Memory pressure within a container can be detected by monitoring memory.pressure (PSI) and memory.events (OOM kills, OOM kill attempts, memory limit hits) in the container’s cgroup. A rising memory.pressure value indicates that the container is approaching its limit and the kernel is spending time reclaiming memory. Container orchestrators like Kubernetes can use these signals to automatically adjust resource limits (VPA, Vertical Pod Autoscaler) or to evict pods (kubelet’s eviction manager).

14. The Linux Namespace Lifecycle and Garbage Collection

Namespace lifecycle management is a subtle aspect of container runtime design that has caused real production issues. A namespace persists as long as any process is a member of it, or (for PID and user namespaces) as long as any child namespace exists. This means that “leaking” a process in a namespace — for example, a process that was spawned inside a container but escapes the container’s cgroup — prevents the namespace from being cleaned up when the container exits.

The kernel provides /proc/<pid>/ns/ directory entries for each namespace type, which can be opened as file descriptors and held. A process that opens an fd to a namespace keeps that namespace alive even after all other processes in the namespace have exited.
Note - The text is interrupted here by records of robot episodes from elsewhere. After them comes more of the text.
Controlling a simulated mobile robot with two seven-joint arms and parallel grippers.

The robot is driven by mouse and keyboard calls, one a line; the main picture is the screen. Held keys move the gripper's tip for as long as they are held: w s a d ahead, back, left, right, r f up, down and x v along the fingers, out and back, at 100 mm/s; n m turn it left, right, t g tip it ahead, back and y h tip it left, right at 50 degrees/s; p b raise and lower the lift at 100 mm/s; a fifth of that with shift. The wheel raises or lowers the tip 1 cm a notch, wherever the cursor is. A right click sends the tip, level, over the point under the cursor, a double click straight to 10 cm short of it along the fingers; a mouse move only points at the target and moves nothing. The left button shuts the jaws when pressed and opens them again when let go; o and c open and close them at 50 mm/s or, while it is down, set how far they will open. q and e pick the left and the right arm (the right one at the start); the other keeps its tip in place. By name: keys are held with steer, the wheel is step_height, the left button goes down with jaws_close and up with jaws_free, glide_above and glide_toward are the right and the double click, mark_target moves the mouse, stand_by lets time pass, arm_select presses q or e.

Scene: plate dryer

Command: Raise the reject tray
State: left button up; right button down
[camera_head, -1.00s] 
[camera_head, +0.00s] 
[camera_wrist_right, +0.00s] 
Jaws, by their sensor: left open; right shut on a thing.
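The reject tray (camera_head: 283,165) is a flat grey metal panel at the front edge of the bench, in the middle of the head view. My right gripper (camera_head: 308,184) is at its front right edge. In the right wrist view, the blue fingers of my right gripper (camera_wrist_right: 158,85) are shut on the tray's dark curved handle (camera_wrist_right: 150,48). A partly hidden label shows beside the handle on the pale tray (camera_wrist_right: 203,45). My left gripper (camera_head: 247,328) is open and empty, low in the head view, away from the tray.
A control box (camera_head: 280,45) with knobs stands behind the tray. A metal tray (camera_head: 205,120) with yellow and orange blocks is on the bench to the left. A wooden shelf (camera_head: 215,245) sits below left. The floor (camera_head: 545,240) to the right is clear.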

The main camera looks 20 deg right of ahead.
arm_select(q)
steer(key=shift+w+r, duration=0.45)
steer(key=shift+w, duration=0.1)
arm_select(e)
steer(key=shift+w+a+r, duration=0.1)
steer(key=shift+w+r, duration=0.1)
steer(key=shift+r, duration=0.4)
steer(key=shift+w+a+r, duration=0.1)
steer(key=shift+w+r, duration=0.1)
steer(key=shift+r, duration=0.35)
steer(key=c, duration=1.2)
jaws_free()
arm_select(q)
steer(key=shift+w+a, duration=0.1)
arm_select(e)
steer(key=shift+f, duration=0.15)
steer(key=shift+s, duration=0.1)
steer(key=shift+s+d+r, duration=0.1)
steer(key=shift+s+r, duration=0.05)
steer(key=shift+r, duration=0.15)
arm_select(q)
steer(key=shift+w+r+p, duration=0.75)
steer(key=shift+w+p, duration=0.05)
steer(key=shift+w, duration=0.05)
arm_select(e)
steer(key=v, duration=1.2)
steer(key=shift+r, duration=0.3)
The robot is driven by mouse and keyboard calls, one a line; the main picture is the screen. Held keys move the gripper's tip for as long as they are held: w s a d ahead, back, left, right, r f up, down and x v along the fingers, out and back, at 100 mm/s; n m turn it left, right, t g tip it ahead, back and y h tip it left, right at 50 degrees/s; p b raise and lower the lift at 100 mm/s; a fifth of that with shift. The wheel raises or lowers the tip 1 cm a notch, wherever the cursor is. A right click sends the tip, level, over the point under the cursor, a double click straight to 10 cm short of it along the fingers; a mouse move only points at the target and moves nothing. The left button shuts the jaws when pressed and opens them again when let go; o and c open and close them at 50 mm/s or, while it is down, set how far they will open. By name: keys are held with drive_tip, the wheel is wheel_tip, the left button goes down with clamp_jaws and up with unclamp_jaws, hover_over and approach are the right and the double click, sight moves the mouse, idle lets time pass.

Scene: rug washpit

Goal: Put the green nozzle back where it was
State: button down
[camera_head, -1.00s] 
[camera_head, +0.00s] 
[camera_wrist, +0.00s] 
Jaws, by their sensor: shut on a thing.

This “namespace pinning” is used deliberately by some container runtimes (to keep a network namespace alive while reconfiguring it) but can also cause namespace leaks if not managed carefully.

Namespaces can be inspected via lsns (list namespaces) and nsenter (enter a namespace), which are invaluable debugging tools. lsns -t <type> lists all namespaces of a given type, showing the namespace ID, the number of processes in it, and the process that created it. nsenter -t <pid> -n enters the network namespace of the target process, allowing the operator to inspect the container’s network configuration from the host. These tools are essential for debugging container networking and storage issues.